**Supplied information:**
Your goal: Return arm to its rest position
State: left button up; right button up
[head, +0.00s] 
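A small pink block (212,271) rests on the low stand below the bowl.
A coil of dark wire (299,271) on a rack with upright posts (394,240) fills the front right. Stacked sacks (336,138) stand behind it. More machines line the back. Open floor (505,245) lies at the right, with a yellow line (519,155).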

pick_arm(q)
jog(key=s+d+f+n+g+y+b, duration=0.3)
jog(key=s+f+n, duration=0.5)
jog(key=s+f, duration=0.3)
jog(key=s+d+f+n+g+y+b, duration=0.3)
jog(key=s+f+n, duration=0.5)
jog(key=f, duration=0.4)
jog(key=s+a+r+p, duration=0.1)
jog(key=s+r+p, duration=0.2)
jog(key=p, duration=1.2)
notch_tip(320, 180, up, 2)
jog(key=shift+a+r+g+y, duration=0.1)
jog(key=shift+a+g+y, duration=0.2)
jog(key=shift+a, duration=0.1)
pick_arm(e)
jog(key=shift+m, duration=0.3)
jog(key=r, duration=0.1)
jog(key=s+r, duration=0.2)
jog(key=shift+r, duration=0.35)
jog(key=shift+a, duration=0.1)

**Work to be completed:**
From the listing above, reproduce all the lines exactly.

**Solution for this problem:**
Your goal: Return arm to its rest position
State: left button up; right button up
[head, +0.00s] 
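A small pink block (212,271) rests on the low stand below the bowl.
A coil of dark wire (299,271) on a rack with upright posts (394,240) fills the front right. Stacked sacks (336,138) stand behind it. More machines line the back. Open floor (505,245) lies at the right, with a yellow line (519,155).

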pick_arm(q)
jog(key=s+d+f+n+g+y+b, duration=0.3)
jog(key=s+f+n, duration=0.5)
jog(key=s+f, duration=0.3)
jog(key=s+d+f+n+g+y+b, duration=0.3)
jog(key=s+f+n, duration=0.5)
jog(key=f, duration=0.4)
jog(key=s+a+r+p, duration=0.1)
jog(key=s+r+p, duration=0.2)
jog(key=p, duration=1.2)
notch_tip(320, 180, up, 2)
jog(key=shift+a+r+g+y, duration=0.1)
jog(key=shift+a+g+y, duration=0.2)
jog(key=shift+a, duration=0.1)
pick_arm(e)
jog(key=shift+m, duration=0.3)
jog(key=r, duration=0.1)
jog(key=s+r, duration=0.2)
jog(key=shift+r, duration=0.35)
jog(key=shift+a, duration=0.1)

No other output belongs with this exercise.